U.S. employment increased more than expected in April while the unemployment rate held steady at 4.3 percent, pointing to labor market resilience and reinforcing expectations that the Federal Reserve would leave interest rates unchanged for some time.
Nonfarm payrolls increased by 115,000 jobs last month after an upwardly revised 185,000 advance in March, the Labor Department's Bureau of Labor Statistics said in its closely watched employment report on Friday.
Estimates ranged from a loss of 15,000 jobs to a gain of 150,000 positions. Economists said it was too early for the effects of the U.S.-Israeli war with Iran to show. The conflict has raised gasoline and diesel prices as well as the cost of other commodities that are shipped through the Strait of Hormuz.
Payrolls have been choppy since mid-2025, alternating between gains and losses. Economists have attributed the swings to an adjustment to the birth-and-death model, which the government uses to estimate how many jobs were gained or lost because of companies opening or closing in a given month. Some said a large turnover in firms created was making it hard for the BLS to estimate job creation associated with new companies.

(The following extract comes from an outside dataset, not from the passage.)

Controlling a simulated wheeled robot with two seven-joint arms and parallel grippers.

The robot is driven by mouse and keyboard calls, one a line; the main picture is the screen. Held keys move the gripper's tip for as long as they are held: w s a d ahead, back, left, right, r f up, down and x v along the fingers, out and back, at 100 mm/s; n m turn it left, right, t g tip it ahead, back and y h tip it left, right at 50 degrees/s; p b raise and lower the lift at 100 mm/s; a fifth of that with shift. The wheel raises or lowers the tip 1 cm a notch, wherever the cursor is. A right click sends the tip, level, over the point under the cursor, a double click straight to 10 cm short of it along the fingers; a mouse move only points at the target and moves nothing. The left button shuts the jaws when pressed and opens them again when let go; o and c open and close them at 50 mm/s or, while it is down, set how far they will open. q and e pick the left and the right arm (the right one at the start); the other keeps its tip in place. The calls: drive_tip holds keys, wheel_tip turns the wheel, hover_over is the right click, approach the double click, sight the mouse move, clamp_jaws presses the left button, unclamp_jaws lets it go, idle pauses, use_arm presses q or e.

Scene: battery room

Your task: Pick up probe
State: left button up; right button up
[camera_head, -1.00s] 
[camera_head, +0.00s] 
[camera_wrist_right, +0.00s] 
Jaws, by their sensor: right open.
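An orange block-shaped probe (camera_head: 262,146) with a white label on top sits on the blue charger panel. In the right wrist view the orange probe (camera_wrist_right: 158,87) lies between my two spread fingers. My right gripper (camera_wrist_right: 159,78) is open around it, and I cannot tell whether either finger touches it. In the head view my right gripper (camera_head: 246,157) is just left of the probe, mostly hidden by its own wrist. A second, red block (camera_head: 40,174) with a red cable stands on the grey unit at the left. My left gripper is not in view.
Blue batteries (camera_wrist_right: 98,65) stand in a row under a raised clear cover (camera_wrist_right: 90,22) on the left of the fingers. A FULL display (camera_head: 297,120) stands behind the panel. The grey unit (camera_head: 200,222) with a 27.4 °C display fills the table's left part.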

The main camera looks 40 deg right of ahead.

The economy is getting a boost from big tax refund checks this spring, arising from Trump’s tax cut legislation last year; the refunds allow consumers to spend more freely, giving companies an incentive to add workers in response to rising sales.
The job market is showing intermittent signs of recovery after a bleak 2025. Employers last year created just 9,700 jobs a month, the fewest outside a recession year since 2002. High interest rates and uncertainty over Trump’s economic policies held back hiring.
There's been progress this year, but it's been uneven — two strong months of job growth (160,000 new jobs in January and 178,000 in March) and one bad one (employers cut 133,000 jobs in February).
U.S. hiring, though, has been dominated by one industry: Healthcare companies, catering to an aging American population, have added 360,000 jobs over the past year; other employers have combined to cut 120,000 over the 12 months that ended in March.
The report bolstered financial market views that the Fed would leave interest rates unchanged into 2027. The U.S. central bank last week left its benchmark overnight interest rate in the 3.50 percent-3.75 percent range, citing inflation worries.